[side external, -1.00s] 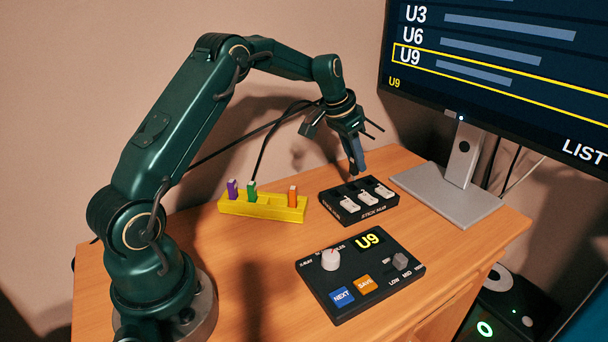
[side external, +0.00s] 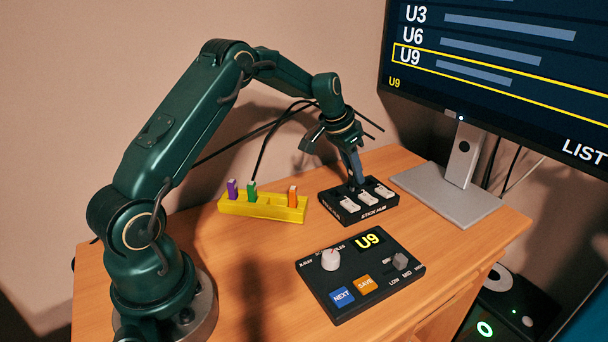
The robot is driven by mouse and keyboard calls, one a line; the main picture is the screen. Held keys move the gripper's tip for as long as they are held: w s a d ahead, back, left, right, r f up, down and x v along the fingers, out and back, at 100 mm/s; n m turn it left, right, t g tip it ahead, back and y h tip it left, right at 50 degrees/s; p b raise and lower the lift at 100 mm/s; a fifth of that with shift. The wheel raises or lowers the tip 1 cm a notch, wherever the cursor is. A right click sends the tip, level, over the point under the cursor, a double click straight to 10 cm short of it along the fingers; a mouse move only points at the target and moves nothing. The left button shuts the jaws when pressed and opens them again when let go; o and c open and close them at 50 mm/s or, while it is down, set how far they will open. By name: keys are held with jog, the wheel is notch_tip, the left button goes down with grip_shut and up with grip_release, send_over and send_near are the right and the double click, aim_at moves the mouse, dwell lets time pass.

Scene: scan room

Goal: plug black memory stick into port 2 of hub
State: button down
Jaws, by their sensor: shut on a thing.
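The black hub (side external: 372,213), marked STICK HUB, lies on the desk below my gripper, with several pale port plates on top. My gripper (side external: 355,180) points down over the back of the hub, its fingers low above or at the ports. It is shut on the black memory stick, which is too small and dark to make out between the fingers. I cannot tell whether the stick touches a port, or which port it is over.
A yellow rack (side external: 262,208) holds purple (side external: 233,189), green (side external: 252,191) and orange (side external: 292,196) sticks. A black control box (side external: 360,275) showing U9 sits in front. A monitor (side external: 500,70) on a grey stand (side external: 447,195) rises at the right. Dark cables hang behind my arm.

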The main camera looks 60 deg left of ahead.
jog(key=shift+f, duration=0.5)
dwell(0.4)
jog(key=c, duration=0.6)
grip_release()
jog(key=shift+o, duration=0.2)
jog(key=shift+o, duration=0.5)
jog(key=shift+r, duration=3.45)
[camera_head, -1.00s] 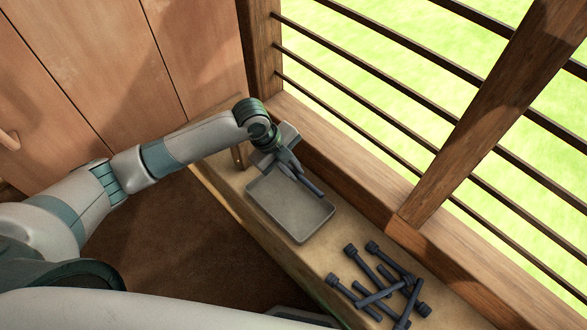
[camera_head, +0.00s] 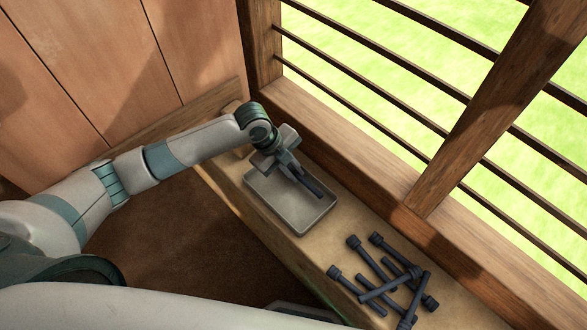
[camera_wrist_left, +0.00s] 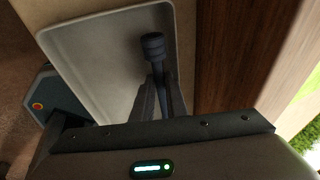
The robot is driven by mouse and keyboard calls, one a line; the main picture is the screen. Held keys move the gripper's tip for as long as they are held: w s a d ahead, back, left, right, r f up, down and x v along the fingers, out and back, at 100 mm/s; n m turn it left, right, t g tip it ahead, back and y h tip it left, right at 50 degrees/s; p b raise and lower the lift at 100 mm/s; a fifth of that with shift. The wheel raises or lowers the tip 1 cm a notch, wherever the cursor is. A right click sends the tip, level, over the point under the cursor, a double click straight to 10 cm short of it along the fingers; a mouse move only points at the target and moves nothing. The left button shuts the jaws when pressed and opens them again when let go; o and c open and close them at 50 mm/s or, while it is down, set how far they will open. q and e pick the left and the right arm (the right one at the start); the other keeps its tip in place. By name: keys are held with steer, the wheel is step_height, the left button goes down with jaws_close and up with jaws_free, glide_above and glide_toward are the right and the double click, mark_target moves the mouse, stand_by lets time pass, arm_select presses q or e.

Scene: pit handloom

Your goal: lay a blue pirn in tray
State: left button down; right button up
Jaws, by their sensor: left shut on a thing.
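The tray (camera_head: 283,219) is a shallow grey rectangle on the ledge below the window bars; it also fills much of the left wrist view (camera_wrist_left: 85,60). My left gripper (camera_head: 297,172) is over the tray's far right side, shut on a dark blue pirn (camera_head: 311,186). In the left wrist view the pirn's thick head (camera_wrist_left: 153,44) sticks out beyond the fingers (camera_wrist_left: 160,95), over the tray near its right edge. I cannot tell whether the pirn touches the tray floor. My right gripper is not in view.
Several dark blue pirns (camera_head: 385,278) lie in a crossed pile on the ledge (camera_head: 322,247), right of the tray. A wooden window frame with bars (camera_head: 352,164) runs close behind the tray. Wooden panels (camera_head: 85,70) stand at the left.

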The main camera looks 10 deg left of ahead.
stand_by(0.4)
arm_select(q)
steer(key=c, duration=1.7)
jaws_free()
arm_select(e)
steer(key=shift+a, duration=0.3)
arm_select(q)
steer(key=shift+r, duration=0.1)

(GIVEN INSTRUCTION):
Pictures in the records above should not be copied. Repeat everything else exactly.

(OUTPUT):
[side external, -1.00s] 
[side external, +0.00s] 
The robot is driven by mouse and keyboard calls, one a line; the main picture is the screen. Held keys move the gripper's tip for as long as they are held: w s a d ahead, back, left, right, r f up, down and x v along the fingers, out and back, at 100 mm/s; n m turn it left, right, t g tip it ahead, back and y h tip it left, right at 50 degrees/s; p b raise and lower the lift at 100 mm/s; a fifth of that with shift. The wheel raises or lowers the tip 1 cm a notch, wherever the cursor is. A right click sends the tip, level, over the point under the cursor, a double click straight to 10 cm short of it along the fingers; a mouse move only points at the target and moves nothing. The left button shuts the jaws when pressed and opens them again when let go; o and c open and close them at 50 mm/s or, while it is down, set how far they will open. By name: keys are held with jog, the wheel is notch_tip, the left button goes down with grip_shut and up with grip_release, send_over and send_near are the right and the double click, aim_at moves the mouse, dwell lets time pass.

Scene: scan room

Goal: plug black memory stick into port 2 of hub
State: button down
Jaws, by their sensor: shut on a thing.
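The black hub (side external: 372,213), marked STICK HUB, lies on the desk below my gripper, with several pale port plates on top. My gripper (side external: 355,180) points down over the back of the hub, its fingers low above or at the ports. It is shut on the black memory stick, which is too small and dark to make out between the fingers. I cannot tell whether the stick touches a port, or which port it is over.
A yellow rack (side external: 262,208) holds purple (side external: 233,189), green (side external: 252,191) and orange (side external: 292,196) sticks. A black control box (side external: 360,275) showing U9 sits in front. A monitor (side external: 500,70) on a grey stand (side external: 447,195) rises at the right. Dark cables hang behind my arm.

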The main camera looks 60 deg left of ahead.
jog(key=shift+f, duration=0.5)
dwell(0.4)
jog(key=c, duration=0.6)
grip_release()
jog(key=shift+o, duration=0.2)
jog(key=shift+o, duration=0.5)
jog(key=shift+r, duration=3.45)
[camera_head, -1.00s] 
[camera_head, +0.00s] 
[camera_wrist_left, +0.00s] 
The robot is driven by mouse and keyboard calls, one a line; the main picture is the screen. Held keys move the gripper's tip for as long as they are held: w s a d ahead, back, left, right, r f up, down and x v along the fingers, out and back, at 100 mm/s; n m turn it left, right, t g tip it ahead, back and y h tip it left, right at 50 degrees/s; p b raise and lower the lift at 100 mm/s; a fifth of that with shift. The wheel raises or lowers the tip 1 cm a notch, wherever the cursor is. A right click sends the tip, level, over the point under the cursor, a double click straight to 10 cm short of it along the fingers; a mouse move only points at the target and moves nothing. The left button shuts the jaws when pressed and opens them again when let go; o and c open and close them at 50 mm/s or, while it is down, set how far they will open. q and e pick the left and the right arm (the right one at the start); the other keeps its tip in place. By name: keys are held with steer, the wheel is step_height, the left button goes down with jaws_close and up with jaws_free, glide_above and glide_toward are the right and the double click, mark_target moves the mouse, stand_by lets time pass, arm_select presses q or e.

Scene: pit handloom

Your goal: lay a blue pirn in tray
State: left button down; right button up
Jaws, by their sensor: left shut on a thing.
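The tray (camera_head: 283,219) is a shallow grey rectangle on the ledge below the window bars; it also fills much of the left wrist view (camera_wrist_left: 85,60). My left gripper (camera_head: 297,172) is over the tray's far right side, shut on a dark blue pirn (camera_head: 311,186). In the left wrist view the pirn's thick head (camera_wrist_left: 153,44) sticks out beyond the fingers (camera_wrist_left: 160,95), over the tray near its right edge. I cannot tell whether the pirn touches the tray floor. My right gripper is not in view.
Several dark blue pirns (camera_head: 385,278) lie in a crossed pile on the ledge (camera_head: 322,247), right of the tray. A wooden window frame with bars (camera_head: 352,164) runs close behind the tray. Wooden panels (camera_head: 85,70) stand at the left.

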The main camera looks 10 deg left of ahead.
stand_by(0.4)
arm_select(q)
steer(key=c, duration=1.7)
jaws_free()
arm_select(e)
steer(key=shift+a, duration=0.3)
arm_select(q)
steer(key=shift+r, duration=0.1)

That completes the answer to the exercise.